基层民主为何没能管住“百亿村官”
原标题:基层民主为何没能管住“百亿村官”
对于这样的问题,可以在“政经分开”的基础上实行股权量化、固化,让股份社自己掌管土地经营权,党支部与村委会只管公共事务,形成私权与公权的某种制衡。
《潇湘晨报》10月11日刊发一则报道:“百亿村官”掌权33年后外逃,留拆迁烂摊子。这是一篇颇能反映当下中国农村政治经济关系的很好的纵深报道。故事脉络很简单。广州市天河区冼村以往有一个权力很大的村支部书记,以牺牲村集体利益为代价,巴结上了一位副市长,并受到副市长的庇护。结局自然是这位书记毁掉了村庄的和谐,引起了农民不满,搞得自己逃之夭夭。这位书记确实能耐不小,有一阵子居然能把80多位村民整到拘留所里,确实让人触目惊心。
基层民主并非百无一用
读了这个报道,人们不免会想,如果基层民主有很好的发展,事情就不会糟糕到这个程度。可是,再深入想想,广东省早在1998年就推行村民自治制度,怎么就有这样的制度落实死角?其实,说这是一个死角,也不确切;类似的情况在全国绝非一件两件,差别只是程度不同而已。并不能以此得出“基层民主百无一用”的结论。
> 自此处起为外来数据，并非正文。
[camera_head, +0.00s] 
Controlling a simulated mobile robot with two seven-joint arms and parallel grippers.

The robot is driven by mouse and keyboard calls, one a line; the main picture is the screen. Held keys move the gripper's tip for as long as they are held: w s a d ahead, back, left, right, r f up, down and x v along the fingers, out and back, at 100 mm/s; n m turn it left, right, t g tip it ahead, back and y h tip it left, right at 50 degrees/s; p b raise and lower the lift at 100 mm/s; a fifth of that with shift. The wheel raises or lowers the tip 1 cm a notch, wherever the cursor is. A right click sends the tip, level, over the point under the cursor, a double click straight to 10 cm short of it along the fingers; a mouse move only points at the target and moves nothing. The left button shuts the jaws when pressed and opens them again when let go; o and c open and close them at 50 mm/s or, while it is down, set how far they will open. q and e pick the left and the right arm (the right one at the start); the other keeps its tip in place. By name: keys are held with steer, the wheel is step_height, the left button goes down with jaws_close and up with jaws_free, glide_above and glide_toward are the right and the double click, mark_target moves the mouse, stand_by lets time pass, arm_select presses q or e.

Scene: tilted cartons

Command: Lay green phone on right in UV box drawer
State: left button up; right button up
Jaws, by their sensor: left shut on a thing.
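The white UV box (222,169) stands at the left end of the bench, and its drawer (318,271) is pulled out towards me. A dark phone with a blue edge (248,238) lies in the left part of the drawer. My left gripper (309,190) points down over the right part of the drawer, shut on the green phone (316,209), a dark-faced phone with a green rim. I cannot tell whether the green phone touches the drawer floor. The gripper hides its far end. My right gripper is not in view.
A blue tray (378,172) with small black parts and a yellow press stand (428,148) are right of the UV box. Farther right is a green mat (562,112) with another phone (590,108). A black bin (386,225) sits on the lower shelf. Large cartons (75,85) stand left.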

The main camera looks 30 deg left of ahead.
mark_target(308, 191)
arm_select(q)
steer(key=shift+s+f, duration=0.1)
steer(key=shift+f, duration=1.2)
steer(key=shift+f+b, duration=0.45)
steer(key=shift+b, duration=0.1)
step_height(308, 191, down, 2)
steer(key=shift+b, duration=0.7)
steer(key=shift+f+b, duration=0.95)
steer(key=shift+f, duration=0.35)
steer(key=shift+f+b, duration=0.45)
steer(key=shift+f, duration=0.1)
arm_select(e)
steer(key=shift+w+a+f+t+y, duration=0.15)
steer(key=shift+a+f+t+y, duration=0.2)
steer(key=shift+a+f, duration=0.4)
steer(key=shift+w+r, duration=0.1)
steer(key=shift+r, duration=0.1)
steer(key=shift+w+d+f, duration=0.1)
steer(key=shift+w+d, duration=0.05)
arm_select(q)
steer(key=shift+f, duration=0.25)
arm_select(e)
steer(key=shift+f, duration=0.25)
民主政治发展的重要基础是财产权分立制度,即我们常说的竞争性领域的生产资料尽可能地由个人或个人自愿组成的法人集团所有。只有公共用途的财产才建立当事人不可退出的共同所有制度。这个制度的好处,是可以极大减少公权的含金量,从而减弱腐败的激发因素。在我们的村庄,如果村官只能支配公用土地,如村内道路用地、公用设施用地、河道占地等,前述案例中的村干部怎么会有机会侵吞那么多村民利益?
公权过度延伸到竞争性领域,以致由官员掌握基本生产资料,一定会伤害经济的正常运行,并破坏社会和谐。如果公权运行没有任何民主要素,官员又掌握一个共同体的主要财产,官员的贪腐多数情况下没有极限,这个自不待言。在实行民主制度情况下,如果财产权分立不到位,民主制度本身岌岌可危,且会破坏经济的有效运行。
民主制度的要素之一,是少数服从多数。如果对财产权的支配也按少数服从多数原则实行,且一人一票,企业家很难产生。少数人的被剥夺感会挫伤他们的投入冲动。如果共同体规模很大而不得不实行“代议制”,当选的代表会有很强的冲动隐蔽信息,使一般成员很难监督他们正确履行责任。
在前述案例中,村书记的任职不受村民选票约束,固然难于被监督;但即使他由选举产生,在他的任期内,村民监督的成本也很高。现实中有很多村庄,主要由村民选举的村委会干部掌握权力,但因为权力过大,掌握了土地的支配权,也会发生腐败问题。
财产分立能使基层民主更加健康
需要注意,在上述报道中,那个冼村的邻村就没有发生麻烦问题,笔者以为,其重要原因是那个村的财产分立程度很高,一个村有十几个村民小组,每一个小组成员相对不多,由他们自己支配土地。因为每个小组的人数少,对权力监督的成本也大大降低,干部腐败的空间就很小了。而村庄的支部书记,干脆没有支配各小组土地的权力,腐败的可能性就更小。如果通过深化改革,把农户的土地承包权做强做实,或者允许股份社的农户股权可以适当交易,对于腐败的约束力会更大。
财产权的高度分立,能使基层民主更加健康有效,也被很多法治国家的民主实践所证实。在小的共同体,例如一个村庄或一个小镇,因为财产权分散在居民手中,公权的含金量很小,就不需要叠床架屋的公权机构。老百姓选举的民意代表直接处理公共事务,公权运行的成本就很低。
近年中央提出的一些农村改革意见,有利于解决类似冼村出现的问题。农民的土地承包权长久不变,实际上使农民拥有了实实在在的土地财产支配权。在珠三角地区的农村改革实践中,在“政经分开”的基础上实行股权量化、固化,让股份社自己掌管土地经营权,党支部与村委会只管公共事务,也大大减弱了公权的含金量,形成了私权与公权的某种制衡。这些改革都将为农村化解冲突、增进和谐创造良好基础。